RECORDS FOR THIS EXERCISE:
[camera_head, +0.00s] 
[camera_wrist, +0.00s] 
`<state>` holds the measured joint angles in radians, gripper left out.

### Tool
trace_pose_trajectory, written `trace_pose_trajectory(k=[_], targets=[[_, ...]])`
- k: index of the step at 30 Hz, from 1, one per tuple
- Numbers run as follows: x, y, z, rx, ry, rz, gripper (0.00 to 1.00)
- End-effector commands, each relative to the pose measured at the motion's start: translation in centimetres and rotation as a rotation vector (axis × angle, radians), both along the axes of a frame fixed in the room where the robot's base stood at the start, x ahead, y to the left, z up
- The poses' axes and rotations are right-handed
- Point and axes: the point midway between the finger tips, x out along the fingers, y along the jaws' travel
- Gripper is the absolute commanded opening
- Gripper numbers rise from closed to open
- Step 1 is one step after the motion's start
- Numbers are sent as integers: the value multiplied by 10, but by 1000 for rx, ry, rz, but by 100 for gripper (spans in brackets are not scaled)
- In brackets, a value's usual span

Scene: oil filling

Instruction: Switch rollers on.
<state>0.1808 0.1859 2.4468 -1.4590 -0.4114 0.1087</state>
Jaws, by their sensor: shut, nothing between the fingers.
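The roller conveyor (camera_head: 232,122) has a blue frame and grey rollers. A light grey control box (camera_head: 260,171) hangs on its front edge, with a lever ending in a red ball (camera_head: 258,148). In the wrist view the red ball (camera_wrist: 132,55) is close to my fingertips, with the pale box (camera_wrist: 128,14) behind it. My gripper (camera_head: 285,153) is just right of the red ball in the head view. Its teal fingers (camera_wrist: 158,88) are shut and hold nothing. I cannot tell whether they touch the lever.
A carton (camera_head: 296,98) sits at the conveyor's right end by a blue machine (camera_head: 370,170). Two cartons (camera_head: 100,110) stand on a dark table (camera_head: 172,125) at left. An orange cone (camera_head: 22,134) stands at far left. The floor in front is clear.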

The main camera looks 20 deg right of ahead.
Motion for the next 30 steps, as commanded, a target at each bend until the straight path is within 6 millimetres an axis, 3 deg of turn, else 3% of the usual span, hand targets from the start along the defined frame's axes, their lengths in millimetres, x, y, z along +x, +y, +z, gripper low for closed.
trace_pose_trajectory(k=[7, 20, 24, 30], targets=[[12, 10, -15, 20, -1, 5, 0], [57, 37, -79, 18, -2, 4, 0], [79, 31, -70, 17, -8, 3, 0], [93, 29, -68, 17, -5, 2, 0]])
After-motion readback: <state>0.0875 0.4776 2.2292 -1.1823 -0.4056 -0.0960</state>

---

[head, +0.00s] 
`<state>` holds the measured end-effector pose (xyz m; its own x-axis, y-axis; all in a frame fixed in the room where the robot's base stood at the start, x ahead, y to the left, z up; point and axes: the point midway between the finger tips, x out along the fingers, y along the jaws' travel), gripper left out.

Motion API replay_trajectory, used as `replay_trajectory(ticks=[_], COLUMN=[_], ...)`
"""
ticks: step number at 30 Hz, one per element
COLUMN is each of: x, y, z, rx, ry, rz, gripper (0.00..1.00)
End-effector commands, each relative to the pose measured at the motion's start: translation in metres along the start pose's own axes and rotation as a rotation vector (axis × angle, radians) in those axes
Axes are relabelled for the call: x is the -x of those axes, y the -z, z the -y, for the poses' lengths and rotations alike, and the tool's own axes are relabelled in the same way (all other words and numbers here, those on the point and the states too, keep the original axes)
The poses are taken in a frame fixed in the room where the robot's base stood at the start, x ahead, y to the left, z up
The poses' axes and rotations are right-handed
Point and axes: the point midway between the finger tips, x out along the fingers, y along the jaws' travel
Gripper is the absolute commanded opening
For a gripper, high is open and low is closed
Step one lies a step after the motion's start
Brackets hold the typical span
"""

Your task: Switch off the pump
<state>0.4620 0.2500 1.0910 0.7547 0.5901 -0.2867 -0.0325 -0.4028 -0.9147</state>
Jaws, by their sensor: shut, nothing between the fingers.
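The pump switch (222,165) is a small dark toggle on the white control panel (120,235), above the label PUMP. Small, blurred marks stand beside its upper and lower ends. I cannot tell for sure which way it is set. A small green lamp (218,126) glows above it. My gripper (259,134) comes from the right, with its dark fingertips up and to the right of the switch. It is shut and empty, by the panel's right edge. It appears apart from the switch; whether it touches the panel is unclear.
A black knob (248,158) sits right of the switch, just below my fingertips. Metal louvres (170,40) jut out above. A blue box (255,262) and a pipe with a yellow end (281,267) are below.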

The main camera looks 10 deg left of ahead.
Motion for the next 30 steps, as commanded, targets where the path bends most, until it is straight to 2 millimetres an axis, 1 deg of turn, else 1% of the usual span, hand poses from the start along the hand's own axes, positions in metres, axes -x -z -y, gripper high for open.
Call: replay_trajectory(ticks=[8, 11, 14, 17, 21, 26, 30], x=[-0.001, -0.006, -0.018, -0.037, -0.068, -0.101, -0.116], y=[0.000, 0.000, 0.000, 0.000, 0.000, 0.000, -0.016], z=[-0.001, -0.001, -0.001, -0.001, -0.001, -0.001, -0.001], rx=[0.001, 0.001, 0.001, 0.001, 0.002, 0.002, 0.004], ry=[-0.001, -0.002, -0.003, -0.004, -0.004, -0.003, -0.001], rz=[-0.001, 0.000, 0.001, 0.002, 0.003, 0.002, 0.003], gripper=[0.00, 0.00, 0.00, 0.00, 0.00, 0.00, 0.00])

---

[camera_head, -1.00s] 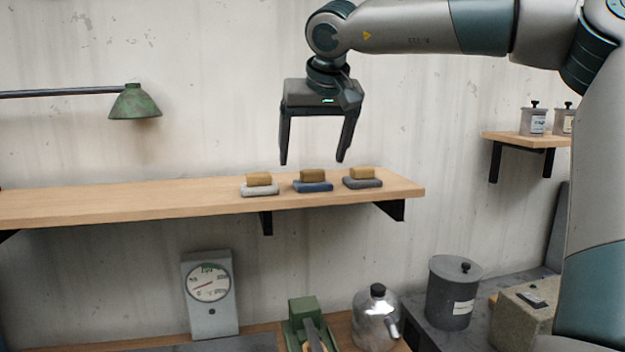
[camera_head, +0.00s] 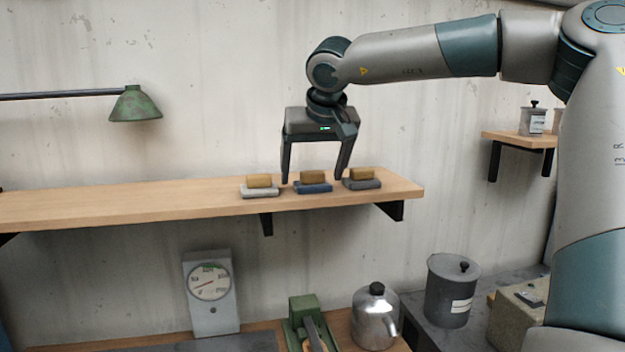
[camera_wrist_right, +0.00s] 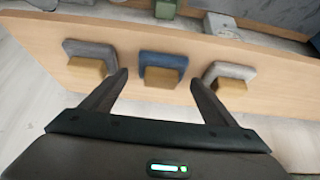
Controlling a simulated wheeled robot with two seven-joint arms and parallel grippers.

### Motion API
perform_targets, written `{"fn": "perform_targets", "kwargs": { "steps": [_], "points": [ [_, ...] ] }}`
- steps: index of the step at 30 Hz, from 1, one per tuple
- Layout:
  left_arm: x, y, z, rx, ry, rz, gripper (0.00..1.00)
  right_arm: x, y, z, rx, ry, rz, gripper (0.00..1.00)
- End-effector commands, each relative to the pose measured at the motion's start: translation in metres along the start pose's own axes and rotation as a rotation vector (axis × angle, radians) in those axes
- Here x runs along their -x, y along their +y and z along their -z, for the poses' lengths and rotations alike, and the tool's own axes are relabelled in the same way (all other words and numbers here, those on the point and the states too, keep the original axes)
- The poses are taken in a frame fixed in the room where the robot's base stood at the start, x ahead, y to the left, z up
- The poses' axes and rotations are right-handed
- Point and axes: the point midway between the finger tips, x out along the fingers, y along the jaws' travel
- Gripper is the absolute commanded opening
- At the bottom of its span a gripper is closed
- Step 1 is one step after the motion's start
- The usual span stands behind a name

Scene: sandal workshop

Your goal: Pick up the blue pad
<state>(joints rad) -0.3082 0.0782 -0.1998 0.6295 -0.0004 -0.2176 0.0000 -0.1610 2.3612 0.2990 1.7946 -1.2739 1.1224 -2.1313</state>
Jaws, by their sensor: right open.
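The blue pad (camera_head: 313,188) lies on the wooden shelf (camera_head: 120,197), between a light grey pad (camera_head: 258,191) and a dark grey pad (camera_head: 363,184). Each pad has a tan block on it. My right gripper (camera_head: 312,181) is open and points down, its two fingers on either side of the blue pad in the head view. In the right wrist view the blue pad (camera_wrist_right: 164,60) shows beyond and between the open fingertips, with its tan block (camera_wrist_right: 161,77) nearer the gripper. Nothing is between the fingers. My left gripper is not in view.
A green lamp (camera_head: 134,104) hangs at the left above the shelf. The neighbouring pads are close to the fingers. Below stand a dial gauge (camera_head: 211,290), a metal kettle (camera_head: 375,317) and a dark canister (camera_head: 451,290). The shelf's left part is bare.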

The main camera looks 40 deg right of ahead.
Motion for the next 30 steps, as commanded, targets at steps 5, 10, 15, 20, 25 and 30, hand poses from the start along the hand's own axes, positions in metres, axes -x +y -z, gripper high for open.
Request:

WRITTEN EXERCISE: Transcribe exactly, and only, the lines beginning at the line containing "- The usual span stands behind a name" and ending at the line containing "The main camera looks 40 deg right of ahead.", both inclusive.

COMPLETED TASK:
- The usual span stands behind a name

Scene: sandal workshop

Your goal: Pick up the blue pad
<state>(joints rad) -0.3082 0.0782 -0.1998 0.6295 -0.0004 -0.2176 0.0000 -0.1610 2.3612 0.2990 1.7946 -1.2739 1.1224 -2.1313</state>
Jaws, by their sensor: right open.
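The blue pad (camera_head: 313,188) lies on the wooden shelf (camera_head: 120,197), between a light grey pad (camera_head: 258,191) and a dark grey pad (camera_head: 363,184). Each pad has a tan block on it. My right gripper (camera_head: 312,181) is open and points down, its two fingers on either side of the blue pad in the head view. In the right wrist view the blue pad (camera_wrist_right: 164,60) shows beyond and between the open fingertips, with its tan block (camera_wrist_right: 161,77) nearer the gripper. Nothing is between the fingers. My left gripper is not in view.
A green lamp (camera_head: 134,104) hangs at the left above the shelf. The neighbouring pads are close to the fingers. Below stand a dial gauge (camera_head: 211,290), a metal kettle (camera_head: 375,317) and a dark canister (camera_head: 451,290). The shelf's left part is bare.

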The main camera looks 40 deg right of ahead.

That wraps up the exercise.